What does it mean for a sorting algorithm to be stable?
What does it mean for a sorting algorithm to be in-place?
Trace merge sort on a short list and show the split/merge stages.
Trace quicksort using a specified pivot rule. How does pivot choice affect performance?
Explain why comparison sorting has an Ω(n log n) lower bound.
When might insertion sort be preferable to more advanced algorithms?
How does heap sort use a heap to repeatedly select the next element?
What is the difference between internal sorting and external sorting?
How can sorting be used as a preprocessing step for searching, duplicate detection, or graph algorithms?

Integrated Exam-Style Practice

Given a sequence of operations on a stack and queue, show the final state of each data structure.
Given an infix expression, convert it to postfix and evaluate the postfix expression for specific variable values.
Given a sequence of insertions, build a BST and then convert it into an AVL tree by applying the required rotations.
Given a min-heap array, perform two insertions and one delete-min operation.
Given a hash table size and collision strategy, insert keys and compute the number of probes for each search.
Given a graph, produce BFS order, DFS order, topological order if possible, and connected components.
Given a weighted graph, compute the MST using both Prim and Kruskal and compare results.
Given pseudocode with nested loops and recursive calls, derive the time complexity.
Given a project scenario, choose appropriate data structures and justify your choices.
Given a buggy implementation of a data structure, identify the violated invariant and propose a correction.

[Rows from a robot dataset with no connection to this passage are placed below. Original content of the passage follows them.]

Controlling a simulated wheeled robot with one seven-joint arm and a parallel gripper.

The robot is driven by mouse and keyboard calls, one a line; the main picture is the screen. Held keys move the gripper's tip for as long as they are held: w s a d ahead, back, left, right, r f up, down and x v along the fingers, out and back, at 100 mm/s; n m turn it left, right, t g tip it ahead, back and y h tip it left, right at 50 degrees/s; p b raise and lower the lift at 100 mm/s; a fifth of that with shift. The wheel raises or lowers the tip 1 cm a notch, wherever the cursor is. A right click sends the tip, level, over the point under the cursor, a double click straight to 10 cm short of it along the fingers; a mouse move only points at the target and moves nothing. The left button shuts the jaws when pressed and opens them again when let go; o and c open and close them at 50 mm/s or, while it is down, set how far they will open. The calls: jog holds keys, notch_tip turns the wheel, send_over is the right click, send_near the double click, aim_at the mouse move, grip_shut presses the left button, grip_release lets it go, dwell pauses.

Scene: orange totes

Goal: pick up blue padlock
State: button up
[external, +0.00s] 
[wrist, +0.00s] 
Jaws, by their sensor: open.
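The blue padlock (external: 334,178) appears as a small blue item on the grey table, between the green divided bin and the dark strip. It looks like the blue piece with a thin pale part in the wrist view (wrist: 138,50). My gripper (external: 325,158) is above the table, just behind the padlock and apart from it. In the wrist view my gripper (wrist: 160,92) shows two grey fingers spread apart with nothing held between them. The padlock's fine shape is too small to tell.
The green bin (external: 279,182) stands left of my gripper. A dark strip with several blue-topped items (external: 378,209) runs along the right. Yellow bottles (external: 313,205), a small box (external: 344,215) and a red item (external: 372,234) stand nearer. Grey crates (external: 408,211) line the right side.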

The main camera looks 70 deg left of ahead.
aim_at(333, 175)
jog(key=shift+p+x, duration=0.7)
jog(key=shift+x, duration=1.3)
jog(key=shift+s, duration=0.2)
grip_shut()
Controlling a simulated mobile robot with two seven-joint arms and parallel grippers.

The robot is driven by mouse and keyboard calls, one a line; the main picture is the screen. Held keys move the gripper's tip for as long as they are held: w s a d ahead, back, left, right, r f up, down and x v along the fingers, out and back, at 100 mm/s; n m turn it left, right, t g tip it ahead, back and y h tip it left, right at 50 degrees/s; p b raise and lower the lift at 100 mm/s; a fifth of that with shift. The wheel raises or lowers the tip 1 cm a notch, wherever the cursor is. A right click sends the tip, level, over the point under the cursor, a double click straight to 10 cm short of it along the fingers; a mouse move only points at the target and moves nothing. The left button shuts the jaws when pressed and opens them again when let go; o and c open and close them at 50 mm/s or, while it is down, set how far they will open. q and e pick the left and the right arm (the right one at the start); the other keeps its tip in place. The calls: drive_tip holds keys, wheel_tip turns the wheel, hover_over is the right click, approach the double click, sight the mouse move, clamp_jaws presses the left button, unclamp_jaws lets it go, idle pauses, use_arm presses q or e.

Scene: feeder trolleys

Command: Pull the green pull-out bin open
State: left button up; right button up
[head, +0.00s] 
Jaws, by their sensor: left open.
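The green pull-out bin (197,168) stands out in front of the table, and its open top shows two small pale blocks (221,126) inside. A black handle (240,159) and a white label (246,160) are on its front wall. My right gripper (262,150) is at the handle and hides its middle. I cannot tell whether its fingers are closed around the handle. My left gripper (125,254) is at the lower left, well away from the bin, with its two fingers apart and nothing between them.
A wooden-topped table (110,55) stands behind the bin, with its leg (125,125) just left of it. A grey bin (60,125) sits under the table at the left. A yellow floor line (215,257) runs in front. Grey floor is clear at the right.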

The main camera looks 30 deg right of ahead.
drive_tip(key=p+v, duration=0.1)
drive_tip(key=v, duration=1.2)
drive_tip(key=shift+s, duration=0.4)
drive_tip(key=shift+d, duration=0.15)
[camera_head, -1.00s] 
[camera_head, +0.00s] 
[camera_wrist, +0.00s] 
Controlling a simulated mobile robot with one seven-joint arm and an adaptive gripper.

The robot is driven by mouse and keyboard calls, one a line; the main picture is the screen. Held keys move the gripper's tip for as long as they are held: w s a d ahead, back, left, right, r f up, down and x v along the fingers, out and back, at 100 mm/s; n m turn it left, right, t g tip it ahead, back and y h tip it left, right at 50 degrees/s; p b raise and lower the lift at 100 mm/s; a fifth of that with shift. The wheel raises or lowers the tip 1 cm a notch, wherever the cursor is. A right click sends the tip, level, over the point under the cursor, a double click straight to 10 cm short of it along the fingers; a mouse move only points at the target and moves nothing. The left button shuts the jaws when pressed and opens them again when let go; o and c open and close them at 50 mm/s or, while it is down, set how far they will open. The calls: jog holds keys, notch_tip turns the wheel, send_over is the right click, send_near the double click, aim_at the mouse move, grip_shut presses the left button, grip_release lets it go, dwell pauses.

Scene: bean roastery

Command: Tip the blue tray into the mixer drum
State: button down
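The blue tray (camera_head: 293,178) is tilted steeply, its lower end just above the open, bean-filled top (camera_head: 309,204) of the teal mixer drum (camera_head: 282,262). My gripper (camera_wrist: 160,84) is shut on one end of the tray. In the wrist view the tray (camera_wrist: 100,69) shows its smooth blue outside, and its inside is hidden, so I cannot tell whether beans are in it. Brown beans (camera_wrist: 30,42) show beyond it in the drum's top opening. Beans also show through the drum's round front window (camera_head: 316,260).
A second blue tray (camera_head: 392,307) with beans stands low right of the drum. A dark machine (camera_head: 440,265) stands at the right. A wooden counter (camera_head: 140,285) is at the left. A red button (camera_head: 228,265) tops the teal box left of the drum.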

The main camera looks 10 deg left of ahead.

How to Succeed in the Course

Trace by Hand

Most structures become clear only after tracing operations manually. Practice drawing states after every insertion, deletion, traversal, or rotation.

Implement Carefully

Implementation mistakes often occur at boundaries: empty structures, one-element structures, duplicate keys, root deletion, and disconnected graphs.

Connect Cost to Design

Always ask which operation must be fast. A good data-structure choice depends on the workload, not on the structure being popular.